◆ **Work required**: Copy each line of the data below exactly, leaving out pictures.

◆ **Available data**:
⟨
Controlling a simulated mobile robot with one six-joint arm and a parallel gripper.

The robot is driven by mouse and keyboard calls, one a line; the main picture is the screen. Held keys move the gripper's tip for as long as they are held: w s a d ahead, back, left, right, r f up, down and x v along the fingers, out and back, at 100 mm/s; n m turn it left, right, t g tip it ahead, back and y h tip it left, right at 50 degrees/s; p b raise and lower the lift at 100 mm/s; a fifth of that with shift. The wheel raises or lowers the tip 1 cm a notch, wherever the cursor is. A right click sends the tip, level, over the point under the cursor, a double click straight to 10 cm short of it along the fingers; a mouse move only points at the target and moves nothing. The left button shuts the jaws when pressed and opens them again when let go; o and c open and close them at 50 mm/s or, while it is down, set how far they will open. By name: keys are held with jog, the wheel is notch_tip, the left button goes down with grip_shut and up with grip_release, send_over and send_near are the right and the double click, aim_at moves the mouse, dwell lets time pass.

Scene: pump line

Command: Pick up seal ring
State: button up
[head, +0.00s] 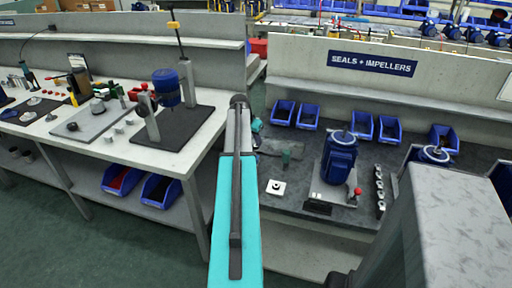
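A small white square pad (268,189) lies on the dark bench top under the "SEALS + IMPELLERS" sign. A small dark round piece (276,186) sits in its middle; it may be the seal ring, but it is too small to tell. My turquoise arm (224,230) rises up the middle of the view, left of the pad. My gripper cannot be made out; the arm seems to hide it.
A blue pump (339,157) stands on a grey plate right of the pad. Blue bins (361,126) line the bench's back. A dark row holder (380,190) with several small parts lies further right. A white-topped bench (190,158) stands at left.

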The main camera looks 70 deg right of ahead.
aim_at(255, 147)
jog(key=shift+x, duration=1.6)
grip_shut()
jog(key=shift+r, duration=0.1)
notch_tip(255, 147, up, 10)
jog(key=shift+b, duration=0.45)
⟩
◆ **Written response**:
Controlling a simulated mobile robot with one six-joint arm and a parallel gripper.

The robot is driven by mouse and keyboard calls, one a line; the main picture is the screen. Held keys move the gripper's tip for as long as they are held: w s a d ahead, back, left, right, r f up, down and x v along the fingers, out and back, at 100 mm/s; n m turn it left, right, t g tip it ahead, back and y h tip it left, right at 50 degrees/s; p b raise and lower the lift at 100 mm/s; a fifth of that with shift. The wheel raises or lowers the tip 1 cm a notch, wherever the cursor is. A right click sends the tip, level, over the point under the cursor, a double click straight to 10 cm short of it along the fingers; a mouse move only points at the target and moves nothing. The left button shuts the jaws when pressed and opens them again when let go; o and c open and close them at 50 mm/s or, while it is down, set how far they will open. By name: keys are held with jog, the wheel is notch_tip, the left button goes down with grip_shut and up with grip_release, send_over and send_near are the right and the double click, aim_at moves the mouse, dwell lets time pass.

Scene: pump line

Command: Pick up seal ring
State: button up
[head, +0.00s] 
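A small white square pad (268,189) lies on the dark bench top under the "SEALS + IMPELLERS" sign. A small dark round piece (276,186) sits in its middle; it may be the seal ring, but it is too small to tell. My turquoise arm (224,230) rises up the middle of the view, left of the pad. My gripper cannot be made out; the arm seems to hide it.
A blue pump (339,157) stands on a grey plate right of the pad. Blue bins (361,126) line the bench's back. A dark row holder (380,190) with several small parts lies further right. A white-topped bench (190,158) stands at left.

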The main camera looks 70 deg right of ahead.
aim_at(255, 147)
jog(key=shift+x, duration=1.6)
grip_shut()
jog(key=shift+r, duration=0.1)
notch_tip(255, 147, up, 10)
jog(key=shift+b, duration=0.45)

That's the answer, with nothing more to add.